[Records from a data collection]

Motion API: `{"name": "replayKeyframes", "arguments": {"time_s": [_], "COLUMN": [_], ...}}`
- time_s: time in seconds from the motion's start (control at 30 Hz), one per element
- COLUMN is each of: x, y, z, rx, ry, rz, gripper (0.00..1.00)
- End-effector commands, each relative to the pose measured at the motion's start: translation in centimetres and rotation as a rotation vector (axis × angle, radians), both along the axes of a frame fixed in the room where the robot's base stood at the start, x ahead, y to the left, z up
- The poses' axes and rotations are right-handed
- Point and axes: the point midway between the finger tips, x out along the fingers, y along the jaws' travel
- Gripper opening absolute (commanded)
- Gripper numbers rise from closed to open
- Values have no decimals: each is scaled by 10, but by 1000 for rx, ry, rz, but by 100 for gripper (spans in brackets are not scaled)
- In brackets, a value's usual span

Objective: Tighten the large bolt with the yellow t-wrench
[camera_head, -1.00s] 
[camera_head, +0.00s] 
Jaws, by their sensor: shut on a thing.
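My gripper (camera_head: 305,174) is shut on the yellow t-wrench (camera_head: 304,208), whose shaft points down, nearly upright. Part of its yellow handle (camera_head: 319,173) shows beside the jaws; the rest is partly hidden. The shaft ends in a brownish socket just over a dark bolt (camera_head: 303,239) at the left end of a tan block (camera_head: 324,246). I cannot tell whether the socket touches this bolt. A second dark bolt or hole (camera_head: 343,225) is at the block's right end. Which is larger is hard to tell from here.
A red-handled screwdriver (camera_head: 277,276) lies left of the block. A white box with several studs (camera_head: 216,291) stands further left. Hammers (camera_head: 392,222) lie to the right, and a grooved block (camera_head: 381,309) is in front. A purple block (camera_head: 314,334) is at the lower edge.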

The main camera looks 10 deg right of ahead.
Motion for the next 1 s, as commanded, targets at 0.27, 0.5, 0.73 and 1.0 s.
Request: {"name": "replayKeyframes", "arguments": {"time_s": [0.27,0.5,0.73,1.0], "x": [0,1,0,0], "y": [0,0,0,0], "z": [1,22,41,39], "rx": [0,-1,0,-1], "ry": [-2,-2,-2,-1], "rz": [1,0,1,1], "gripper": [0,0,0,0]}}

* * *

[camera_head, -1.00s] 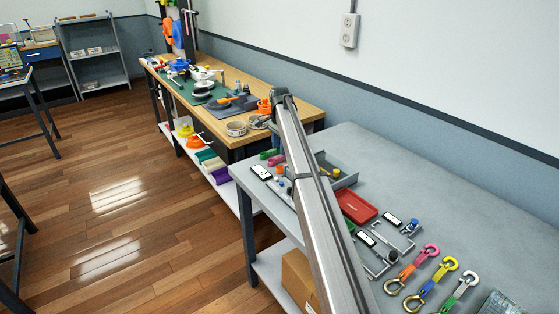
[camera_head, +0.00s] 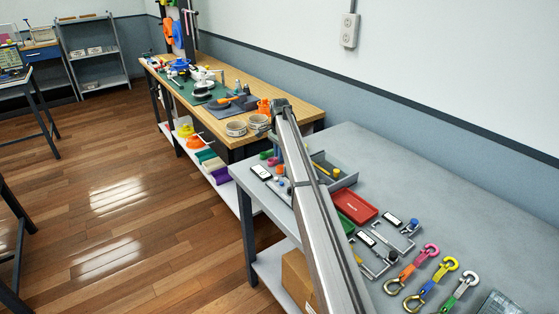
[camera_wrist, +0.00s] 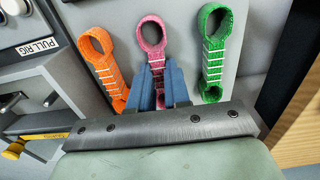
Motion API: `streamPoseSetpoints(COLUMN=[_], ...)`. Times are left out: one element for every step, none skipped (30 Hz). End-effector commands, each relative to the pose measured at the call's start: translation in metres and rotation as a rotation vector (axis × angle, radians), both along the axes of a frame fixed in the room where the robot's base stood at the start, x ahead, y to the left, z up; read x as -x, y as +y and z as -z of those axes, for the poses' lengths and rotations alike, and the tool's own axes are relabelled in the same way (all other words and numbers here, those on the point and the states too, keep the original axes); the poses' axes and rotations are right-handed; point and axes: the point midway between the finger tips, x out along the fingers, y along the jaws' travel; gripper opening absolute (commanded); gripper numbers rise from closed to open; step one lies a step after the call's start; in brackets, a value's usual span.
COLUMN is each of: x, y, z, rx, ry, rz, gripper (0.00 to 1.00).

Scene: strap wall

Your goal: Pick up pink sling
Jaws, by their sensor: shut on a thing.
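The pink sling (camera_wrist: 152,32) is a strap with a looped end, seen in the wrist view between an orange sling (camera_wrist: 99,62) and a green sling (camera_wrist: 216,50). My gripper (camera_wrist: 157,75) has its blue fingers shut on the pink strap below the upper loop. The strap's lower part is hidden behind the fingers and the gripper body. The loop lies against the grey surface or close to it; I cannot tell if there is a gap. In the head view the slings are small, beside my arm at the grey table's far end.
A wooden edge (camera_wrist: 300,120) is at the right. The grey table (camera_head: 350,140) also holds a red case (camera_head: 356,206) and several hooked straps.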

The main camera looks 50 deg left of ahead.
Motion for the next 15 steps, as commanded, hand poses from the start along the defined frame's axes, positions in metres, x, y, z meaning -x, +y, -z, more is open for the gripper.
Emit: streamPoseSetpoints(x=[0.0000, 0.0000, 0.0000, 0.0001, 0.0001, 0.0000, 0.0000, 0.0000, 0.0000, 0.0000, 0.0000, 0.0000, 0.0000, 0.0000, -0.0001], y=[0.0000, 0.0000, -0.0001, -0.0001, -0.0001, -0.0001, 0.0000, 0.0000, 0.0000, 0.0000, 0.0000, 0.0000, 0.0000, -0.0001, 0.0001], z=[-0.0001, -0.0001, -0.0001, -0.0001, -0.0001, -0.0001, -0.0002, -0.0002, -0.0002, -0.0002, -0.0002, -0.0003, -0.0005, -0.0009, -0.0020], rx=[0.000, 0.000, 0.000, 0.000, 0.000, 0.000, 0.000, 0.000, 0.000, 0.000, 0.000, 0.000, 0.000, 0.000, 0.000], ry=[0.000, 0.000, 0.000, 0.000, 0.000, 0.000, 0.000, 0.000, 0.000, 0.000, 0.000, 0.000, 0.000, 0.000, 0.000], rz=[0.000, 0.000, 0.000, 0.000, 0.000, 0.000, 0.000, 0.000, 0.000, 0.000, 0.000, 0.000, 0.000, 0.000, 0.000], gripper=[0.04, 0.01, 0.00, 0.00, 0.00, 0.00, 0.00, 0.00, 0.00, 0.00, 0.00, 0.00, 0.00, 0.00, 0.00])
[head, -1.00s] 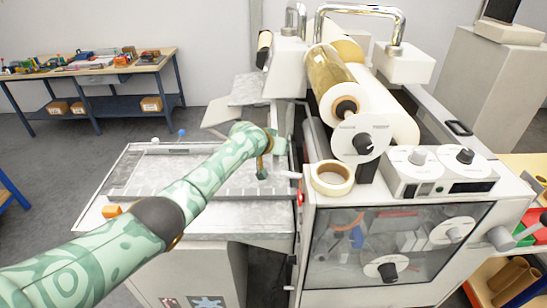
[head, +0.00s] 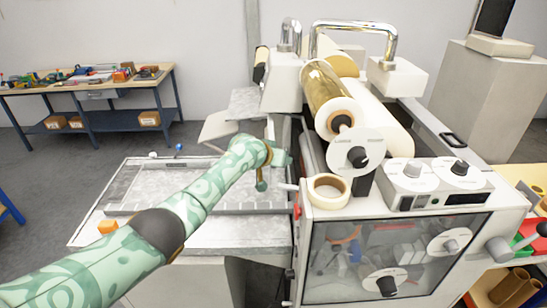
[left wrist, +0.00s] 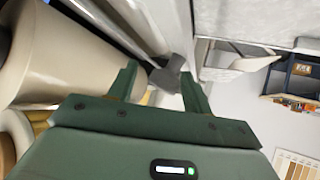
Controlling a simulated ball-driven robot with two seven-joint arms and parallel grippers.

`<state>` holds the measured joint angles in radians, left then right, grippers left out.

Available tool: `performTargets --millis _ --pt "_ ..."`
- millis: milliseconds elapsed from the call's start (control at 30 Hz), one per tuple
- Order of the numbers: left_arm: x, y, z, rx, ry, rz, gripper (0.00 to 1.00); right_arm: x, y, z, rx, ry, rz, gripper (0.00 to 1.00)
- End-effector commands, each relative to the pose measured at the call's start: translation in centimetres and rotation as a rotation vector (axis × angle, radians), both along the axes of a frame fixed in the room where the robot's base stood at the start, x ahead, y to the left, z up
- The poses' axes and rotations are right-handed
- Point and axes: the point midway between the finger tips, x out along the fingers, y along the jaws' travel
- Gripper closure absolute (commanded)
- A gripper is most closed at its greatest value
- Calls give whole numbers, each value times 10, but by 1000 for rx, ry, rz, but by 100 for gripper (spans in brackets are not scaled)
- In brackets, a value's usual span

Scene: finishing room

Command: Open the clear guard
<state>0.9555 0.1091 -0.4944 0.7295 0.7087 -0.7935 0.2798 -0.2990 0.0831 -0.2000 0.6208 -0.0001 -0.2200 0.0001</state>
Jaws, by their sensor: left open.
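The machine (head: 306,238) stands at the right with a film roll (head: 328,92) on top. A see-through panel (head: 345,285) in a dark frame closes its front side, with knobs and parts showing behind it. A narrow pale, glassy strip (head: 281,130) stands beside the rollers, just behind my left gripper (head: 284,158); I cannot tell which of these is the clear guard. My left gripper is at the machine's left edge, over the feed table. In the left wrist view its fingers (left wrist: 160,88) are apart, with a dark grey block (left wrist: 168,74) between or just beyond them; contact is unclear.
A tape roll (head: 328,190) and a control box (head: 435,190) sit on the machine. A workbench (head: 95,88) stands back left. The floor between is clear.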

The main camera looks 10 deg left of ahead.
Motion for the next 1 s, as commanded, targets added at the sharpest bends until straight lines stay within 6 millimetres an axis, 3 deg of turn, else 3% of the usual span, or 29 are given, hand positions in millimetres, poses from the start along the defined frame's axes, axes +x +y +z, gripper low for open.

...

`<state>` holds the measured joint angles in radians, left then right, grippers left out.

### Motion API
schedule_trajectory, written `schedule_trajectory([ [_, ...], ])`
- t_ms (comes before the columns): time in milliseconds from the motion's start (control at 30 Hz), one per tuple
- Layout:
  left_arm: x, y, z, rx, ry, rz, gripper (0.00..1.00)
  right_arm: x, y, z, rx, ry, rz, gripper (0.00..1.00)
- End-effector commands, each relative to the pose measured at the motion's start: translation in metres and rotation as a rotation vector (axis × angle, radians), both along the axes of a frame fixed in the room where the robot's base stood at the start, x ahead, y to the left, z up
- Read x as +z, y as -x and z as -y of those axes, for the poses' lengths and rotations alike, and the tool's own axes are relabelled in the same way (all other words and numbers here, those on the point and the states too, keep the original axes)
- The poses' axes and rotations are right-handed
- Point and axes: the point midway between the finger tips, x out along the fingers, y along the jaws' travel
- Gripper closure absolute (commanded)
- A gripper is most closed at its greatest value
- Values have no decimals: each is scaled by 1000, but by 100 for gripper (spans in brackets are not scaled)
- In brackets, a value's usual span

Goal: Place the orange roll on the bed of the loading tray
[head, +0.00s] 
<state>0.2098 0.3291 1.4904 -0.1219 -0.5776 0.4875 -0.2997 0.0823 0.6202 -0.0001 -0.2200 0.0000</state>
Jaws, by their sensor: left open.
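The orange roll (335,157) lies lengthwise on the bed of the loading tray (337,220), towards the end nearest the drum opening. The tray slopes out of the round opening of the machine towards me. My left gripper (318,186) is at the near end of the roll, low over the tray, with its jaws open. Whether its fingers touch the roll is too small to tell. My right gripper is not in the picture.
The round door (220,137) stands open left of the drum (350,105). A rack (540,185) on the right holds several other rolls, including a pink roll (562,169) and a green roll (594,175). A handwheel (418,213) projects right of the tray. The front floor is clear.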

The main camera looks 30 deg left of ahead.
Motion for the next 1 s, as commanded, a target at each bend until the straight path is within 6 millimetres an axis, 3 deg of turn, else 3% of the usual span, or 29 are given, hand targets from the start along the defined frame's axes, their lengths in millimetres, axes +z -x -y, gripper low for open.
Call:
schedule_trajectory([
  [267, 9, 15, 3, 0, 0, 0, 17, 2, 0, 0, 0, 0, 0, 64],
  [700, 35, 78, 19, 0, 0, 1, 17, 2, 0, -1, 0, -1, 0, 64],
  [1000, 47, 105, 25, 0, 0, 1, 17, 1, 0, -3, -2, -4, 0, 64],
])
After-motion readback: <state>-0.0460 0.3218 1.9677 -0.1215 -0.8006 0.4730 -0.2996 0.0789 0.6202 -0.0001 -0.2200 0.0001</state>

Exercise details =
Above are some lines. Repeat exactly, and only, those from the line that has "The main camera looks 30 deg left of ahead." through the line that has "Motion for the next 1 s, as commanded, a".

Exercise answer =
The main camera looks 30 deg left of ahead.
Motion for the next 1 s, as commanded, a target at each bend until the straight path is within 6 millimetres an axis, 3 deg of turn, else 3% of the usual span, or 29 are given, hand targets from the start along the defined frame's axes, their lengths in millimetres, axes +z -x -y, gripper low for open.

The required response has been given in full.